Sedangkan air mutaghayar adalah air yang telah berubah salah satu sifatnya (rasa, warna dan bau). Karena tercampur oleh sesuatu. Walaupun hal yang mencampuri tersebut bersifat suci. Misalnya, air 2 qullah dan tercampur tepung atau sabun dalam jumlah yang banyak, walaupun tepung dan sabun tersebut suci, tetapi merubah warna dan rasa atau bau air. Maka air tersebut tidak bisa digunakan untuk bersuci.

Adapula jenis air musyammas, diambil dari kata syams yang berarti matahari. Air musyammas adalah air yang dipanaskan dibawah terik matahari dengan menggunakan wadah logam, kecuali emas dan perak, seperti besi dan baja (bejana). Air ini suci dan mensucikan, tetapi hukum bersuci menggunakan air ini adalah makruh. Karena menggunakan air dalam wadah logam yang dipanaskan dibawah terik matahari dapat menyebabkan penyakit belang. Sehingga dengan adanya mudharat (kerusakan/ bahaya) tersebut maka air musyammas makruh digunakan untuk bersuci.

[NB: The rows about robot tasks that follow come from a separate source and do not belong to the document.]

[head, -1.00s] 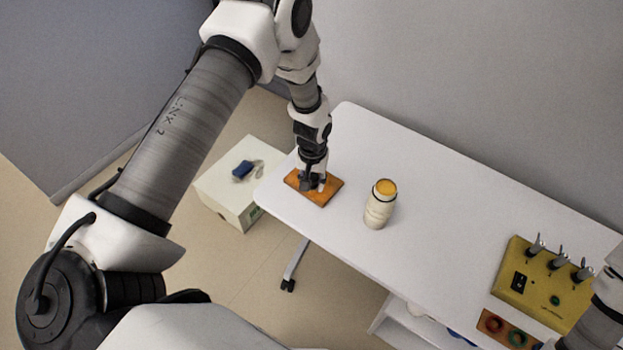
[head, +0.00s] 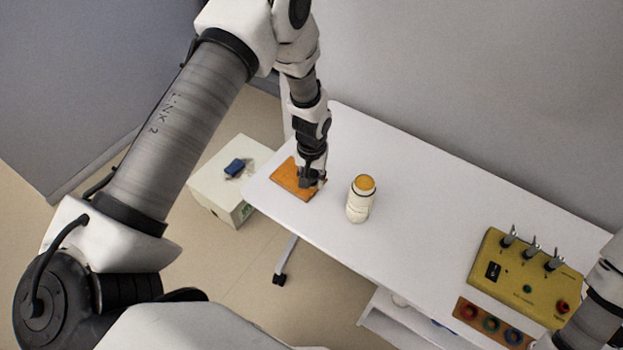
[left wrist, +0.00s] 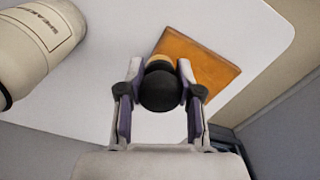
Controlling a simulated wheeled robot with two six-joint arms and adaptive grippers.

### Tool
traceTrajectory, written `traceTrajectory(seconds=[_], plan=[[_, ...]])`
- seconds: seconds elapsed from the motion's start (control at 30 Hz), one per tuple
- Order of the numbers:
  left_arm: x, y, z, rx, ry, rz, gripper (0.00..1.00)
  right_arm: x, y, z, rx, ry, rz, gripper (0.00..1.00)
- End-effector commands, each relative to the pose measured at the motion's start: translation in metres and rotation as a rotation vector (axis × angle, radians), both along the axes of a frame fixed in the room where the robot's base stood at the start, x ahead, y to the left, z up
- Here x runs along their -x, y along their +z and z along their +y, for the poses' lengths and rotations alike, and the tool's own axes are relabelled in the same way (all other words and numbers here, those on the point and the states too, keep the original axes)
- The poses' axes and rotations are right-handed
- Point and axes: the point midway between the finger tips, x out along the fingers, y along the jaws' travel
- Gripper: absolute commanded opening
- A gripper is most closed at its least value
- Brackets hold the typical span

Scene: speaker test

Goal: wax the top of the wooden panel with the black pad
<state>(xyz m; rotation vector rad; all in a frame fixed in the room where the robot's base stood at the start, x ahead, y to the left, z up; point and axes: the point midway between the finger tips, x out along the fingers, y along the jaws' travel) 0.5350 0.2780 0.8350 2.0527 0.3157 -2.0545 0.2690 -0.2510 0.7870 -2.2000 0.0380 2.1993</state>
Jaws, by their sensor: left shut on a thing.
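The wooden panel (head: 287,178) is a flat orange-brown slab lying near the left end of the white table; it also shows in the left wrist view (left wrist: 203,62). My left gripper (head: 312,182) points down over the panel's right end. In the left wrist view its two fingers (left wrist: 160,98) are shut on the black pad (left wrist: 160,91), whose rounded black part shows between them, with a tan edge beyond it. The pad overlaps one edge of the panel in that view; whether it touches the panel I cannot tell. My right gripper is out of view.
A cream cylinder with an orange top (head: 361,200) stands on the white table (head: 420,215) just right of the panel. A yellow switch box (head: 520,285) and a strip with coloured rings (head: 492,323) sit at the right.

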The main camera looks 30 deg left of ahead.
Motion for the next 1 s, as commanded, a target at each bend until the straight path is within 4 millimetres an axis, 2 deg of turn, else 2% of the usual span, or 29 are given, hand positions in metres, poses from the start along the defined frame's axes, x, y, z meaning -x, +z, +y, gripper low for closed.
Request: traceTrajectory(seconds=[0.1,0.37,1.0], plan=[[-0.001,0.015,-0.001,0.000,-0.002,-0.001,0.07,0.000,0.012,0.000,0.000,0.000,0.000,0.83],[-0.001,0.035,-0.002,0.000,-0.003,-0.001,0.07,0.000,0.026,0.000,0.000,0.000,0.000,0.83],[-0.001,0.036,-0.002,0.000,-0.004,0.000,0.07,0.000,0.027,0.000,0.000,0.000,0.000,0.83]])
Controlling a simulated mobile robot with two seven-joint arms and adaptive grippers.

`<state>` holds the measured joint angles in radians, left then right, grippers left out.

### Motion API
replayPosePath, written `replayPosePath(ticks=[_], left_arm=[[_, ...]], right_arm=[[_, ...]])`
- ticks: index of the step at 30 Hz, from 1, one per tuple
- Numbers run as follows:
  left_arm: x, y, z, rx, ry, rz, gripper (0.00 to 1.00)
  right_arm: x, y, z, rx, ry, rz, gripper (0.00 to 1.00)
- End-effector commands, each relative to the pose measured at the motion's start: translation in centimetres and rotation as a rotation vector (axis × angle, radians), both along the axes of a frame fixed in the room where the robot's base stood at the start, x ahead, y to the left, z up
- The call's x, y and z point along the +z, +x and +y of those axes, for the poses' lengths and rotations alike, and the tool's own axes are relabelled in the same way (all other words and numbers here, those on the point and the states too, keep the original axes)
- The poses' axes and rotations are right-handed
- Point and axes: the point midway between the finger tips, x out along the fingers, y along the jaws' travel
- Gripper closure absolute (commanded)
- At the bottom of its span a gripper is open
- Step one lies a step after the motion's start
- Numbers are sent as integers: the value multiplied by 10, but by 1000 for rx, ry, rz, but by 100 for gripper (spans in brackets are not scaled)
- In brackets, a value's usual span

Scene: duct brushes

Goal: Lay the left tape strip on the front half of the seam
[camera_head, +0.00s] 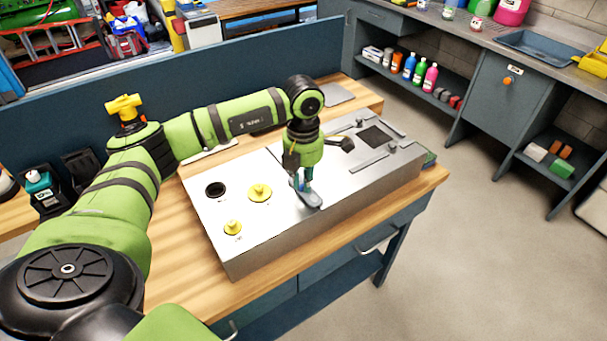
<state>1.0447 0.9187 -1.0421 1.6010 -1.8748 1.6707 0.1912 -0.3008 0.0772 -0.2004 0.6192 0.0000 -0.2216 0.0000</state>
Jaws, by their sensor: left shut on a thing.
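A silver duct box (285,225) lies on the wooden bench. A thin dark seam line (275,157) shows on its top behind my left arm; the rest of the seam is hidden by my gripper. My left gripper (309,192) points down over the middle of the box top. It is shut on a small dark grey-blue flat piece (313,201), which looks like a tape strip, low over the box near its front edge. I cannot tell whether the piece touches the metal. My right gripper is not in view.
Yellow knobbed caps (260,192) and a round dark hole (215,189) are on the box's left part. A dark square opening (376,138) and a grey bar (369,161) are on its right part. A blue partition (200,70) stands behind.

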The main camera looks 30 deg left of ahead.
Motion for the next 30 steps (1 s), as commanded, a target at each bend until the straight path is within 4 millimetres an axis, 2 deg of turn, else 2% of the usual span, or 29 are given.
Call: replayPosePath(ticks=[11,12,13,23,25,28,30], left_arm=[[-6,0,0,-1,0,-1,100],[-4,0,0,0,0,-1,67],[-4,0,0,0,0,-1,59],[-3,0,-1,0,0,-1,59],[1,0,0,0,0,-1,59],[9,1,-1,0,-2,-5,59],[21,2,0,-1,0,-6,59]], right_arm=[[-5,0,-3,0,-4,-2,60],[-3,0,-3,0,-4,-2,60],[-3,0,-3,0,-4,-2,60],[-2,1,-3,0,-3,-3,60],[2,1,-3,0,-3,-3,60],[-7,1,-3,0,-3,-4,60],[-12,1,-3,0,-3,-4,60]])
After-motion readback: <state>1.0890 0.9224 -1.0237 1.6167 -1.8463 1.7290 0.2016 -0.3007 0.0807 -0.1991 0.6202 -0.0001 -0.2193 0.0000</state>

Jenis air yang terakhir adalah air mutanajjis atau air yang telah terkena najis. Dalam hal ini, untuk menetapkan status hukum air yang tercampur benda najis, maka dapat dibedakan dari sisi perubahan airnya. Apakah air tersebut secara umum terkontaminasi oleh najis, sehingga sifat kenajisannya lebih dominan. Atau sebaliknya, sifat airnya lebih dominan, sehingga seperti tidak ada najis yang masuk sama sekali. Berdasarkan jumhur atau kesepakatan ulama’, apabila air terkena najis, selama air tersebut dalam jumlah yang banyak, tidak kurang dari 2 qullah dan tidak merubah salah satu sifat air, maka air tersebut masih bisa digunakan untuk bersuci. Sebailknya jika air sedikit, atau sampai berubah sifatnya, maka tetap dihukumi najis.